He aquí un país incapaz de legislar.

 

AFP/Getty Images

 

Entre 1947 y 1949, el Congreso estadounidense estaba controlado por el Partido Republicano. Los conservadores controlaban ambas cámaras, la Cámara de Representantes y el Senado. Por ello se opusieron a la gran mayoría de las leyes propuestas por el presidente demócrata Harry Truman, entre ellas las del Fair Deal progresista de su último año de mandato. Truman calificó entonces a los legisladores de do-nothing Congress, el Congreso inerte; el que no hace nada, que no legisla.

Más de seis décadas después, el término reaparece en tertulias y comentarios políticos, normalmente en boca de progresistas (liberals).

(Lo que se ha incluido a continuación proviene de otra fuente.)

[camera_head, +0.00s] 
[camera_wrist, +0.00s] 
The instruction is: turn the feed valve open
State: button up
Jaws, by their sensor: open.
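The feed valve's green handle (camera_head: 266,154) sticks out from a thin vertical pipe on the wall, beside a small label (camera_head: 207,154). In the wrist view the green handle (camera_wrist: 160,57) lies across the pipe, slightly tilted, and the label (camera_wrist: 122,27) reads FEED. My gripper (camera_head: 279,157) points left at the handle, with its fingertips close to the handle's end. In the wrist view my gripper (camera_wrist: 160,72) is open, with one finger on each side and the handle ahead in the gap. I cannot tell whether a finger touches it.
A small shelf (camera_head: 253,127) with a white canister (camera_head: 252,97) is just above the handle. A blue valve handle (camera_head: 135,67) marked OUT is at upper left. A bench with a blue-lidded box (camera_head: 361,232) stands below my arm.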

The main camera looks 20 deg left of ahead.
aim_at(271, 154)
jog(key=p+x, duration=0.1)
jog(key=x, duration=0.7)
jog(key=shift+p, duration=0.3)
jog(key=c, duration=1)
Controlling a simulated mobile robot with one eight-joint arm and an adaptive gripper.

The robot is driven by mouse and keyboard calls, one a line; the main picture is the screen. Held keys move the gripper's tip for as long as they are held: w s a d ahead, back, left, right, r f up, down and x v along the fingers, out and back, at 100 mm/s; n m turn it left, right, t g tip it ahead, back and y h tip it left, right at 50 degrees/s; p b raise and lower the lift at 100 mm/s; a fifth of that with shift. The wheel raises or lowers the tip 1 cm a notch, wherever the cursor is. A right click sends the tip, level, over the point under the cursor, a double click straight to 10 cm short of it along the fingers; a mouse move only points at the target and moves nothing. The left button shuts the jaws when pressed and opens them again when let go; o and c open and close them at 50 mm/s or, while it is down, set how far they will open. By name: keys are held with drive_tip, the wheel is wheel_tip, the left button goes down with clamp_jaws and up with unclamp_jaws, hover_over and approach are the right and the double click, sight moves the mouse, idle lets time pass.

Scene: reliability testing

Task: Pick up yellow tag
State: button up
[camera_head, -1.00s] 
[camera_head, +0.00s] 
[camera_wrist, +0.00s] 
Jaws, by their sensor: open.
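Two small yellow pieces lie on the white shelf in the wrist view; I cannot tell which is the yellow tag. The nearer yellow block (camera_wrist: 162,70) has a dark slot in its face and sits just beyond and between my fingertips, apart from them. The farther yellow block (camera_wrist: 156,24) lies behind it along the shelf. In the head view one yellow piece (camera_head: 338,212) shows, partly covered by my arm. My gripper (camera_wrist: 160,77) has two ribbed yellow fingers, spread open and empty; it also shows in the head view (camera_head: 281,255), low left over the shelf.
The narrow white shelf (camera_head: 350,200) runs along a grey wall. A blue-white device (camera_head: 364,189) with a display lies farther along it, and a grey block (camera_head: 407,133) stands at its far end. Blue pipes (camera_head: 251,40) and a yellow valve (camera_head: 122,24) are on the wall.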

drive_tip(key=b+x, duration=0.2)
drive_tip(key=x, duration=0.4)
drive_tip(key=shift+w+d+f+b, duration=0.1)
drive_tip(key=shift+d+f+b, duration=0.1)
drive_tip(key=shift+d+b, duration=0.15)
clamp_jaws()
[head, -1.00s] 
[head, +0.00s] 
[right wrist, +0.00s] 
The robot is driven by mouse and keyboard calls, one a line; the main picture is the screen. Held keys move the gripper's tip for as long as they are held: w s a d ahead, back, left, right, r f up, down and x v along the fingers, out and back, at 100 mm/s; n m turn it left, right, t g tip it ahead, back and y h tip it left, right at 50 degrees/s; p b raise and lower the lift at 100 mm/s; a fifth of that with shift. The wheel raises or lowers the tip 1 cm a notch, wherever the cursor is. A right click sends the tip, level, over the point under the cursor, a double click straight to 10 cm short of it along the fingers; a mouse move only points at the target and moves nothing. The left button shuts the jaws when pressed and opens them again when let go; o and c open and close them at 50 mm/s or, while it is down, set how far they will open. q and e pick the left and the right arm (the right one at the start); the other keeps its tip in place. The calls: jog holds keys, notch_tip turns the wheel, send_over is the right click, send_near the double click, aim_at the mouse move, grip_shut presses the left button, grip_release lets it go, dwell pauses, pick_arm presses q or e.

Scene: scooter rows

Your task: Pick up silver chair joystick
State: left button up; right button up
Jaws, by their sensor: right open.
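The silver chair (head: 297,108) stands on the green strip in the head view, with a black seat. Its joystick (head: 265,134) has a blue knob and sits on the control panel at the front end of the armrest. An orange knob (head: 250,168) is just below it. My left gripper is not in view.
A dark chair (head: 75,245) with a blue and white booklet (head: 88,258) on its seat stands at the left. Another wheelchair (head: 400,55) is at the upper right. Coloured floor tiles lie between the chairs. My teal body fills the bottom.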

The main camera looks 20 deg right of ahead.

Además de do-nothing Congress, lo califican como “el peor” de la Historia, o el “más perezoso”. Incluso algunos republicanos se han sumado a las críticas contra la actitud inmovilista del Capitolio. “Buenas o malas, lo cierto es que ninguna de las leyes que pasáis se va a convertir en Ley”, aseguró el periodista conservador de la cadena Fox News Chris Wallace al líder republicano Eric Cantor, “¿es esta la forma que tienen de pasar el tiempo, proponiendo leyes que no van a convertirse en ley?”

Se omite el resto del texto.